§ STORED RECORDS
----

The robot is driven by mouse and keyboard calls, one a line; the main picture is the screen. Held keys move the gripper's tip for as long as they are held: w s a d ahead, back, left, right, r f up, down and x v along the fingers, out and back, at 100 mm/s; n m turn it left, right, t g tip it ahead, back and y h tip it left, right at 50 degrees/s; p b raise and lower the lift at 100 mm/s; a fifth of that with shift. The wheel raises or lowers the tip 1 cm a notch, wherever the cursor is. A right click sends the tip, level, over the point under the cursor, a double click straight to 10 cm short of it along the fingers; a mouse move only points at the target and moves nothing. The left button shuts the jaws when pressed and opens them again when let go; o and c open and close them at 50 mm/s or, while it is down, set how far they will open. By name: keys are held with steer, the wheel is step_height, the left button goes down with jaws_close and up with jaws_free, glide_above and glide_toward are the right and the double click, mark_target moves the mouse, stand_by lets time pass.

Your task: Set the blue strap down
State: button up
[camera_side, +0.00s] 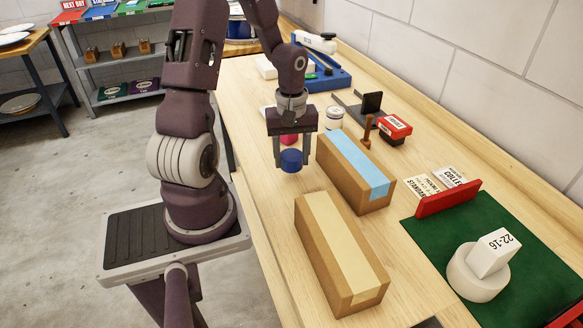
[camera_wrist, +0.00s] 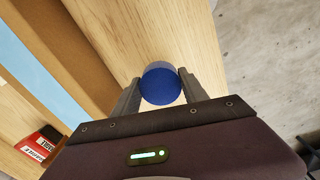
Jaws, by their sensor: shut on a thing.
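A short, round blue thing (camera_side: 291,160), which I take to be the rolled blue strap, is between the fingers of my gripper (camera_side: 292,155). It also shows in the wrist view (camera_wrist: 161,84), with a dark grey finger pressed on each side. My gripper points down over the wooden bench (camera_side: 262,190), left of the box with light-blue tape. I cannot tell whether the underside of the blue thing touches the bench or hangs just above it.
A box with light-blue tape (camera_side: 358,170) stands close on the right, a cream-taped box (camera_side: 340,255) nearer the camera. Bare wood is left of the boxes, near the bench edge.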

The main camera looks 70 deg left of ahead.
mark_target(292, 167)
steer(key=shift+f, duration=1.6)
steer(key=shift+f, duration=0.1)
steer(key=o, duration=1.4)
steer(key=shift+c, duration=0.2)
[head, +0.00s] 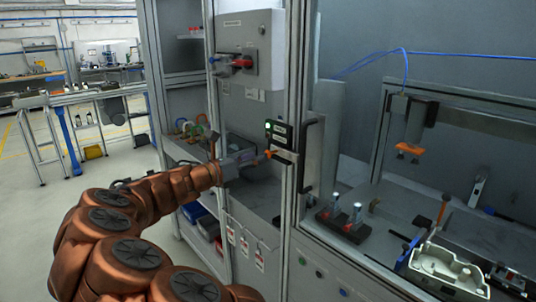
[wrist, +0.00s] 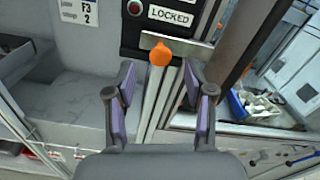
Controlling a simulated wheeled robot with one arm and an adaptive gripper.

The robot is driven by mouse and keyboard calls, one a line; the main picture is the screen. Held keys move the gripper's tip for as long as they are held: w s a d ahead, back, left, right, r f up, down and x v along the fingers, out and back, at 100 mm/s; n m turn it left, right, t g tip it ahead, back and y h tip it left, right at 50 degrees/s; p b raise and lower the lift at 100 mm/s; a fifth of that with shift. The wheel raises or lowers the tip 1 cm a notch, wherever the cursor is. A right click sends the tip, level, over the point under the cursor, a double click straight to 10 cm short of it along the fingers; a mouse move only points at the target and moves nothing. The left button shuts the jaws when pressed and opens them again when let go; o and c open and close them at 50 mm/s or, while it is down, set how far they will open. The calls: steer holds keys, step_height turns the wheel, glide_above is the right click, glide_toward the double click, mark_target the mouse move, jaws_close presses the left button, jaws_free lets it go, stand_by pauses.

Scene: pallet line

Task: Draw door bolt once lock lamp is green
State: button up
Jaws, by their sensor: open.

----

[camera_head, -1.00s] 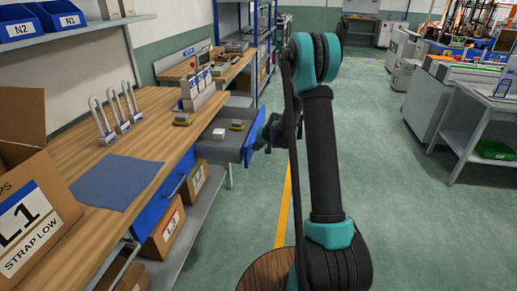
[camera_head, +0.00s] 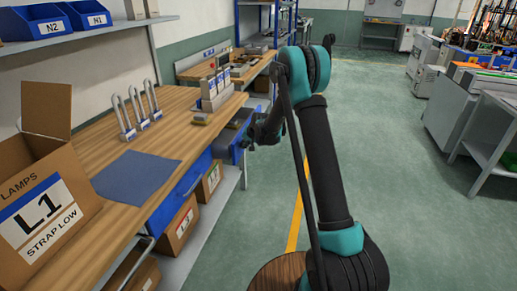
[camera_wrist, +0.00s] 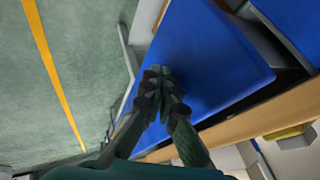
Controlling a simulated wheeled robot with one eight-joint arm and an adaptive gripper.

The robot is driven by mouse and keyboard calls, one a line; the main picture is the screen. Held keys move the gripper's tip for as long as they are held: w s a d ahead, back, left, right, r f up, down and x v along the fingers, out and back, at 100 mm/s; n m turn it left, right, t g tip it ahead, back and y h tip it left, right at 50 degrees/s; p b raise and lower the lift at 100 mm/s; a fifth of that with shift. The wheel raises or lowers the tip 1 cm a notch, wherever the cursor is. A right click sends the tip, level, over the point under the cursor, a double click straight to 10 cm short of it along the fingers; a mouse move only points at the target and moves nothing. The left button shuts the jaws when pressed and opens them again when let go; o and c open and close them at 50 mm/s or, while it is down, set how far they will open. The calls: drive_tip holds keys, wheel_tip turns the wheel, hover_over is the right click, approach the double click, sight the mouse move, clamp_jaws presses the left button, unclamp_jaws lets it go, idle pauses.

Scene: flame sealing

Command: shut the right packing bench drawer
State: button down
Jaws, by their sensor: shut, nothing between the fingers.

----

§ TASK STATEMENT
Copy each line of the entries that includes the word "adaptive".

§ TASK RESULT
Controlling a simulated wheeled robot with one arm and an adaptive gripper.
Controlling a simulated wheeled robot with one eight-joint arm and an adaptive gripper.

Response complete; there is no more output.